There are reasons you’re still saying the same thing after all these years — still talking about how it always seems like design gets tacked on to the end of the process. You should be at the concept meeting, you say, where you can make a real difference.

I’ve been hearing it for 15 years. I once had a job where I got to say it myself a few times. I got tired of that pretty quickly. I don’t say it anymore. You shouldn’t either.

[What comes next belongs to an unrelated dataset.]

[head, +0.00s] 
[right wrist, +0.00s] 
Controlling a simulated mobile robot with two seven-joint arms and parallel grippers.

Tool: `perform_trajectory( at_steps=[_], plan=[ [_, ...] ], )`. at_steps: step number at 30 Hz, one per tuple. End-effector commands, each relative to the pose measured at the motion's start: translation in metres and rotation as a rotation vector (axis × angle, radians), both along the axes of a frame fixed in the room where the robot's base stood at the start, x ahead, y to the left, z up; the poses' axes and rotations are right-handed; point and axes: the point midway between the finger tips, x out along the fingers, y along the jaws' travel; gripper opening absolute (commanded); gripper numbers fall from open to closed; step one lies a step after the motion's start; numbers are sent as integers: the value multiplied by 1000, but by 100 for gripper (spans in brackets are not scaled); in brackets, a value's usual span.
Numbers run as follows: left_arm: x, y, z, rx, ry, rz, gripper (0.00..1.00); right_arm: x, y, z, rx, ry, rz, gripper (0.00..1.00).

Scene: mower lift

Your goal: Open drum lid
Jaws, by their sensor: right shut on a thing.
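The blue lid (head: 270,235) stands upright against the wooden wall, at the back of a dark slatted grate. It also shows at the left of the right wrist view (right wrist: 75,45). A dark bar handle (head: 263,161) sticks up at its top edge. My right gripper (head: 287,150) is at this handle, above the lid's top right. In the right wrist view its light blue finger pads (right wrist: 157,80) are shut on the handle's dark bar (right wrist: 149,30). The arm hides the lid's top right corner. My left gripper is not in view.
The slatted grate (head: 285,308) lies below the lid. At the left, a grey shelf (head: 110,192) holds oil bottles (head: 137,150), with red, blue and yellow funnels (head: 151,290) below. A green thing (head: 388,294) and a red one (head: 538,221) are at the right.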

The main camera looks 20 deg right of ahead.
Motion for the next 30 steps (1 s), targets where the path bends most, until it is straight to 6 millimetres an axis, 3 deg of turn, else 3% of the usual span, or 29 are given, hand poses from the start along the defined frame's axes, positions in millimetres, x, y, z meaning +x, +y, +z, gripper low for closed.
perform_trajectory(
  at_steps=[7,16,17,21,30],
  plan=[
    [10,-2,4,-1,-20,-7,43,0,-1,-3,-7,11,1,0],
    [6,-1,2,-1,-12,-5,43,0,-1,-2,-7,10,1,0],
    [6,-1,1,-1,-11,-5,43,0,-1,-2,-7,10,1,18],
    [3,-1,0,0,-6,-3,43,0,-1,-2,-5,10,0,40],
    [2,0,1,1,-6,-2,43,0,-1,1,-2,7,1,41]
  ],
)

Primarily because it’s not true.

There is no such thing as a project that goes off well without some level of planning. You’re just not the one doing it. You can keep wondering why, keep complaining, or you can change it. The front of the bus is a crowded place, but that doesn’t mean the people there are smarter than you. You’re a designer, which means you’re capable of imagining a better version of the world than the one you’re living in. And yet there you are, stuck at the back.

Here are some of the reasons it happens. And how to stop being an afterthought.

Semantics

Possible cause number one: Design.

You use this word practically every day. You might not know how much trouble it’s causing.

In the web industry, it means a lot of things. There’s visual design. There’s web design — whatever that means these days. There’s the end result — “the design.” Then there’s the version of design where you plan things out before building them.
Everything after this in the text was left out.